Originally presented on October 14, 2011
This classroom-based training is designed for those interested in incorporating asset mapping and community engagement strategies into their community health assessments and planning activities. Asset mapping is a step in community development where community assets (including institutions, businesses, physical spaces such as parks, and individuals) are listed and mapped. An “asset map” shows the linkages between community assets and is a useful tool for asset-based development. This community development strategy leverages the strengths of existing institutions and individuals. Effective community engagement builds synergistic relationships with partners who will work to create, assess, plan, implement and evaluate solutions to problems that impact their individual and community lives. Both asset mapping and community engagement can improve communication and build strong alliances and partnerships that improve planning strategies. This training will provide a review of effective asset mapping and community engagement approaches. Designed as a working session, participants will spend time developing relevant, community specific strategies; exercises will include a brief asset mapping exercise. The training will also address issues of resource allocation, outreach, program development and evaluation.

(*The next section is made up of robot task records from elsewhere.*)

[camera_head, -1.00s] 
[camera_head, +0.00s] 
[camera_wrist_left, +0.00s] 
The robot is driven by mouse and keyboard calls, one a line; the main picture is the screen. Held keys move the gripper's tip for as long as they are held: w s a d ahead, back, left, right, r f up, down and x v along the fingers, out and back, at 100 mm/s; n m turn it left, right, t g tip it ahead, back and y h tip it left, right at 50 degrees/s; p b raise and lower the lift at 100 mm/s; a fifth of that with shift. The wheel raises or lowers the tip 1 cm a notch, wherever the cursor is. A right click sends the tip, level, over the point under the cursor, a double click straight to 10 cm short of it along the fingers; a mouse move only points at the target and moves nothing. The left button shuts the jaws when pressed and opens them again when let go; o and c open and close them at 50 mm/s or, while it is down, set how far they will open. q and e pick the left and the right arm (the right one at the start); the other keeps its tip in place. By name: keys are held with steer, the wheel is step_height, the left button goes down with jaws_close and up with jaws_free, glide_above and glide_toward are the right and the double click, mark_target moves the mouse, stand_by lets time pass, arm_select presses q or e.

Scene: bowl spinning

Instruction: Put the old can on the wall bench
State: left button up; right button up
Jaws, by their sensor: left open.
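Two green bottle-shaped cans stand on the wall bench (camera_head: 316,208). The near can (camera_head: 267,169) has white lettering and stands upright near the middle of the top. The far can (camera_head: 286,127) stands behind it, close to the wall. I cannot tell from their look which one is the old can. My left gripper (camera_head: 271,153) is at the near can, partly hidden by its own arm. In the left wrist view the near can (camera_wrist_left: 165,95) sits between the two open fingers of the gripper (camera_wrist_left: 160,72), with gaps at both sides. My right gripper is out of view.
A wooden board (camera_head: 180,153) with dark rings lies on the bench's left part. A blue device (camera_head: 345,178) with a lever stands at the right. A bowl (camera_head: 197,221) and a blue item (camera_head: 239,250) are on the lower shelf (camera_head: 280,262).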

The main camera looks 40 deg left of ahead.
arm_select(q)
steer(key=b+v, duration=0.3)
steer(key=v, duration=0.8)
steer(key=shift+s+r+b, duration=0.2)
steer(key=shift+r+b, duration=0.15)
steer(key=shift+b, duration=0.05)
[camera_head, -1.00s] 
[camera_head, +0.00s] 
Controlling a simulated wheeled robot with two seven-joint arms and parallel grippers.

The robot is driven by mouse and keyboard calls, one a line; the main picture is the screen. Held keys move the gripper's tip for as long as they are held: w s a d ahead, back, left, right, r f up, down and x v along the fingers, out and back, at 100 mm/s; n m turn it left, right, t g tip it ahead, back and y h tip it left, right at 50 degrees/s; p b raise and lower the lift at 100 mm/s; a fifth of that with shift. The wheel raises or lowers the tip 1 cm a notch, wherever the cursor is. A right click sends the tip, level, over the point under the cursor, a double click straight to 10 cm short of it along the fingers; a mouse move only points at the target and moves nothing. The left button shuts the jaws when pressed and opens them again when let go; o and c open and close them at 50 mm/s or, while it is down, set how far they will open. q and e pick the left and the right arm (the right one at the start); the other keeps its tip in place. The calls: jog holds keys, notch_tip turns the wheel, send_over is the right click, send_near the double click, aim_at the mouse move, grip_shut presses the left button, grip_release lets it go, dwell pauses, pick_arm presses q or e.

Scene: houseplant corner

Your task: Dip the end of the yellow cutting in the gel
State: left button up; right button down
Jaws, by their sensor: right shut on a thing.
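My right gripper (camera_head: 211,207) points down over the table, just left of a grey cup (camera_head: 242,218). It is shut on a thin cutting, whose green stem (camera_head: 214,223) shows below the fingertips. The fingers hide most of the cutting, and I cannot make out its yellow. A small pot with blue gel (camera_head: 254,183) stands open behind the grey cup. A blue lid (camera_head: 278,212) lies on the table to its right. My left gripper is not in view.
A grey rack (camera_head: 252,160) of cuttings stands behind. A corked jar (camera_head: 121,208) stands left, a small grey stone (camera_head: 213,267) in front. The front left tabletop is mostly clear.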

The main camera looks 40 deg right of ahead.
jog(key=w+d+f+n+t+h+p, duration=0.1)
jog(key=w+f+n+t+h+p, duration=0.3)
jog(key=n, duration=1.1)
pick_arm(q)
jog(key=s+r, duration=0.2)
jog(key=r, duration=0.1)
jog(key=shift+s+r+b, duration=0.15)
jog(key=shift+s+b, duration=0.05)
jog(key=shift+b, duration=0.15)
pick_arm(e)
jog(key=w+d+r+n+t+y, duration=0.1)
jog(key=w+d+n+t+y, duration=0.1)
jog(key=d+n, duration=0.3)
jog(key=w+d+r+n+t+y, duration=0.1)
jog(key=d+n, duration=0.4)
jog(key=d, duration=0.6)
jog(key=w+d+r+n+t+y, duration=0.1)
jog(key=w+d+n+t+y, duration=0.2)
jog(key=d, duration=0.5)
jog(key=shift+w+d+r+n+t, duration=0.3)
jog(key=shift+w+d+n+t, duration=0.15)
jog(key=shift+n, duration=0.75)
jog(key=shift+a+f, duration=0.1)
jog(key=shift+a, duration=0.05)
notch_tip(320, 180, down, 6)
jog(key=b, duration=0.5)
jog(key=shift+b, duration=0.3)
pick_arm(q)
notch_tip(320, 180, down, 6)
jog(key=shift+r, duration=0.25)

Participants in this web-conference will be able to:
1. Explore the concepts of asset mapping and community engagement as tools for community health assessment and planning activities.
2. Review best practices in asset mapping and community engagement.
3. Identify benefits and opportunities of an asset-based approach.
4. Identify appropriate strategies for asset mapping and engagement in your local community.
5. Discuss evaluation tools and strategies for sustaining efforts.
6. Develop outline for a strategy that includes both asset mapping and community engagement.
Public Health Administrators, IPLAN Coordinators, community planners, and others engaged in community health assessment and planning are encouraged to participate.